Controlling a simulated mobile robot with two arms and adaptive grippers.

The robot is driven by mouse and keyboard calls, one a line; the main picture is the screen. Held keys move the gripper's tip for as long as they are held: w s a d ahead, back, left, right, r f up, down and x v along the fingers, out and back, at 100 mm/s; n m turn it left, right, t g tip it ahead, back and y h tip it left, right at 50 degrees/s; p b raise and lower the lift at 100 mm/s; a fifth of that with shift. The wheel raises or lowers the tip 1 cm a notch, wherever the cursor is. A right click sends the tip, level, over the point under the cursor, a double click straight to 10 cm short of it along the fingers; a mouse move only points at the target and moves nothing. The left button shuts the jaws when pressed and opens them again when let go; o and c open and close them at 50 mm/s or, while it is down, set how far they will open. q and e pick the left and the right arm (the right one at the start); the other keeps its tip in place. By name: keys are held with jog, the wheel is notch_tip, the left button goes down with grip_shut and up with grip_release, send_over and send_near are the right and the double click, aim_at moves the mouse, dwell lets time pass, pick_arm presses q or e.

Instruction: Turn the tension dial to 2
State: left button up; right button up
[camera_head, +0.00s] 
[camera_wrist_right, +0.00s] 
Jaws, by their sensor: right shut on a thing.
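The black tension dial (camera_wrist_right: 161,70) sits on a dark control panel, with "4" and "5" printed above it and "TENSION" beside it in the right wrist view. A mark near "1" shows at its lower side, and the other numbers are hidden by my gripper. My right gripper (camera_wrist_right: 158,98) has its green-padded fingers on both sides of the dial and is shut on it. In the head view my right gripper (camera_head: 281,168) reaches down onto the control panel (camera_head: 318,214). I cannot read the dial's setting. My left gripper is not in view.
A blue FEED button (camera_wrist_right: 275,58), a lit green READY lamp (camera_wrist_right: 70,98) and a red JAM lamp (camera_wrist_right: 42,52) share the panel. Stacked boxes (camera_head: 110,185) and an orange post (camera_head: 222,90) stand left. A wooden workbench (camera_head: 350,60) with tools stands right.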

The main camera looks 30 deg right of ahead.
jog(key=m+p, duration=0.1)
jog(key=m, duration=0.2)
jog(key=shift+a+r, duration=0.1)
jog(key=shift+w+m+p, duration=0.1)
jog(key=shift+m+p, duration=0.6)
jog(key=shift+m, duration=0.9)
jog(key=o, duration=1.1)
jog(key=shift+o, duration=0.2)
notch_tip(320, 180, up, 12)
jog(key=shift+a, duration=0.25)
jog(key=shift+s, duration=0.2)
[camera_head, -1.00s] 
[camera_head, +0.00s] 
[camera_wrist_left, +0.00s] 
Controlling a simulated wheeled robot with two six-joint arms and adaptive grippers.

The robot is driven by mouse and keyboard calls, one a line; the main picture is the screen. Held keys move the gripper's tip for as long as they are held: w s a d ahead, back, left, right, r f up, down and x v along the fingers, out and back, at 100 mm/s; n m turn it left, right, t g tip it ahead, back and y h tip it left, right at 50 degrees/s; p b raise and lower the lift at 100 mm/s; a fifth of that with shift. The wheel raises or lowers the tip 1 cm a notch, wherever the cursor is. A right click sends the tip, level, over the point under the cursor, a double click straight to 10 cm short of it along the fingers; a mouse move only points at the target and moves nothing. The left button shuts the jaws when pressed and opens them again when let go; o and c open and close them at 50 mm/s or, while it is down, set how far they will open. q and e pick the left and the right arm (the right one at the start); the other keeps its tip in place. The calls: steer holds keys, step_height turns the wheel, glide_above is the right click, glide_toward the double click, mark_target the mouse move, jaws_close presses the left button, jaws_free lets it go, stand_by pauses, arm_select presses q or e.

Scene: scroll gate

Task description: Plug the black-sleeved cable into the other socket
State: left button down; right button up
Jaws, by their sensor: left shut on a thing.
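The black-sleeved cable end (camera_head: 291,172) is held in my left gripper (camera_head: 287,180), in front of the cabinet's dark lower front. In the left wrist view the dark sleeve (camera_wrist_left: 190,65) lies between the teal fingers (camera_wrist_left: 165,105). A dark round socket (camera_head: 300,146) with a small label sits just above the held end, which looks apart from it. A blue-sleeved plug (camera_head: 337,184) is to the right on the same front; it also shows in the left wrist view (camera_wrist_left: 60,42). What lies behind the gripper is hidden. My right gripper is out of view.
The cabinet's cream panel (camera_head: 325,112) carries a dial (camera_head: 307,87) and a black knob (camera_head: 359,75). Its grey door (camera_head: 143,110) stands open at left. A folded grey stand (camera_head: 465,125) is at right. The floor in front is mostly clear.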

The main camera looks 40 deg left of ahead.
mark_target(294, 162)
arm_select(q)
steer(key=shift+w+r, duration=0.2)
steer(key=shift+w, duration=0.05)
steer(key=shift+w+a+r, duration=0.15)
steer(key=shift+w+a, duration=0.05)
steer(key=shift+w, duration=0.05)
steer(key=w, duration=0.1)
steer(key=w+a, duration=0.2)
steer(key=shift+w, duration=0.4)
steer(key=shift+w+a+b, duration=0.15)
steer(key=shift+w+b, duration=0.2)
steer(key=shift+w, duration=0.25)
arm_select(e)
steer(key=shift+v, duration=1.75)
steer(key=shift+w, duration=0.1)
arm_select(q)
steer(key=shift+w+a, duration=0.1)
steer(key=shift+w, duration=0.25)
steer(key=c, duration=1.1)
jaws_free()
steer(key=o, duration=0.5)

• • • • • • •

### WHAT YOU ARE ASKED TO DO
Go through the material above line by line and copy it exactly.

### OUTPUT FOR THIS EXERCISE
Controlling a simulated mobile robot with two arms and adaptive grippers.

The robot is driven by mouse and keyboard calls, one a line; the main picture is the screen. Held keys move the gripper's tip for as long as they are held: w s a d ahead, back, left, right, r f up, down and x v along the fingers, out and back, at 100 mm/s; n m turn it left, right, t g tip it ahead, back and y h tip it left, right at 50 degrees/s; p b raise and lower the lift at 100 mm/s; a fifth of that with shift. The wheel raises or lowers the tip 1 cm a notch, wherever the cursor is. A right click sends the tip, level, over the point under the cursor, a double click straight to 10 cm short of it along the fingers; a mouse move only points at the target and moves nothing. The left button shuts the jaws when pressed and opens them again when let go; o and c open and close them at 50 mm/s or, while it is down, set how far they will open. q and e pick the left and the right arm (the right one at the start); the other keeps its tip in place. By name: keys are held with jog, the wheel is notch_tip, the left button goes down with grip_shut and up with grip_release, send_over and send_near are the right and the double click, aim_at moves the mouse, dwell lets time pass, pick_arm presses q or e.

Instruction: Turn the tension dial to 2
State: left button up; right button up
[camera_head, +0.00s] 
[camera_wrist_right, +0.00s] 
Jaws, by their sensor: right shut on a thing.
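The black tension dial (camera_wrist_right: 161,70) sits on a dark control panel, with "4" and "5" printed above it and "TENSION" beside it in the right wrist view. A mark near "1" shows at its lower side, and the other numbers are hidden by my gripper. My right gripper (camera_wrist_right: 158,98) has its green-padded fingers on both sides of the dial and is shut on it. In the head view my right gripper (camera_head: 281,168) reaches down onto the control panel (camera_head: 318,214). I cannot read the dial's setting. My left gripper is not in view.
A blue FEED button (camera_wrist_right: 275,58), a lit green READY lamp (camera_wrist_right: 70,98) and a red JAM lamp (camera_wrist_right: 42,52) share the panel. Stacked boxes (camera_head: 110,185) and an orange post (camera_head: 222,90) stand left. A wooden workbench (camera_head: 350,60) with tools stands right.

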The main camera looks 30 deg right of ahead.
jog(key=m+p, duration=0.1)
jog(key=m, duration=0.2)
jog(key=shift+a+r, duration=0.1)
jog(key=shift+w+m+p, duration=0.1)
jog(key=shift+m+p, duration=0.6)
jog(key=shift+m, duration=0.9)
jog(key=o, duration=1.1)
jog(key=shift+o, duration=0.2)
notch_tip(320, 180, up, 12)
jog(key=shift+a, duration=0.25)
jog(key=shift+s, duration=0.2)
[camera_head, -1.00s] 
[camera_head, +0.00s] 
[camera_wrist_left, +0.00s] 
Controlling a simulated wheeled robot with two six-joint arms and adaptive grippers.

The robot is driven by mouse and keyboard calls, one a line; the main picture is the screen. Held keys move the gripper's tip for as long as they are held: w s a d ahead, back, left, right, r f up, down and x v along the fingers, out and back, at 100 mm/s; n m turn it left, right, t g tip it ahead, back and y h tip it left, right at 50 degrees/s; p b raise and lower the lift at 100 mm/s; a fifth of that with shift. The wheel raises or lowers the tip 1 cm a notch, wherever the cursor is. A right click sends the tip, level, over the point under the cursor, a double click straight to 10 cm short of it along the fingers; a mouse move only points at the target and moves nothing. The left button shuts the jaws when pressed and opens them again when let go; o and c open and close them at 50 mm/s or, while it is down, set how far they will open. q and e pick the left and the right arm (the right one at the start); the other keeps its tip in place. The calls: steer holds keys, step_height turns the wheel, glide_above is the right click, glide_toward the double click, mark_target the mouse move, jaws_close presses the left button, jaws_free lets it go, stand_by pauses, arm_select presses q or e.

Scene: scroll gate

Task description: Plug the black-sleeved cable into the other socket
State: left button down; right button up
Jaws, by their sensor: left shut on a thing.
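The black-sleeved cable end (camera_head: 291,172) is held in my left gripper (camera_head: 287,180), in front of the cabinet's dark lower front. In the left wrist view the dark sleeve (camera_wrist_left: 190,65) lies between the teal fingers (camera_wrist_left: 165,105). A dark round socket (camera_head: 300,146) with a small label sits just above the held end, which looks apart from it. A blue-sleeved plug (camera_head: 337,184) is to the right on the same front; it also shows in the left wrist view (camera_wrist_left: 60,42). What lies behind the gripper is hidden. My right gripper is out of view.
The cabinet's cream panel (camera_head: 325,112) carries a dial (camera_head: 307,87) and a black knob (camera_head: 359,75). Its grey door (camera_head: 143,110) stands open at left. A folded grey stand (camera_head: 465,125) is at right. The floor in front is mostly clear.

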The main camera looks 40 deg left of ahead.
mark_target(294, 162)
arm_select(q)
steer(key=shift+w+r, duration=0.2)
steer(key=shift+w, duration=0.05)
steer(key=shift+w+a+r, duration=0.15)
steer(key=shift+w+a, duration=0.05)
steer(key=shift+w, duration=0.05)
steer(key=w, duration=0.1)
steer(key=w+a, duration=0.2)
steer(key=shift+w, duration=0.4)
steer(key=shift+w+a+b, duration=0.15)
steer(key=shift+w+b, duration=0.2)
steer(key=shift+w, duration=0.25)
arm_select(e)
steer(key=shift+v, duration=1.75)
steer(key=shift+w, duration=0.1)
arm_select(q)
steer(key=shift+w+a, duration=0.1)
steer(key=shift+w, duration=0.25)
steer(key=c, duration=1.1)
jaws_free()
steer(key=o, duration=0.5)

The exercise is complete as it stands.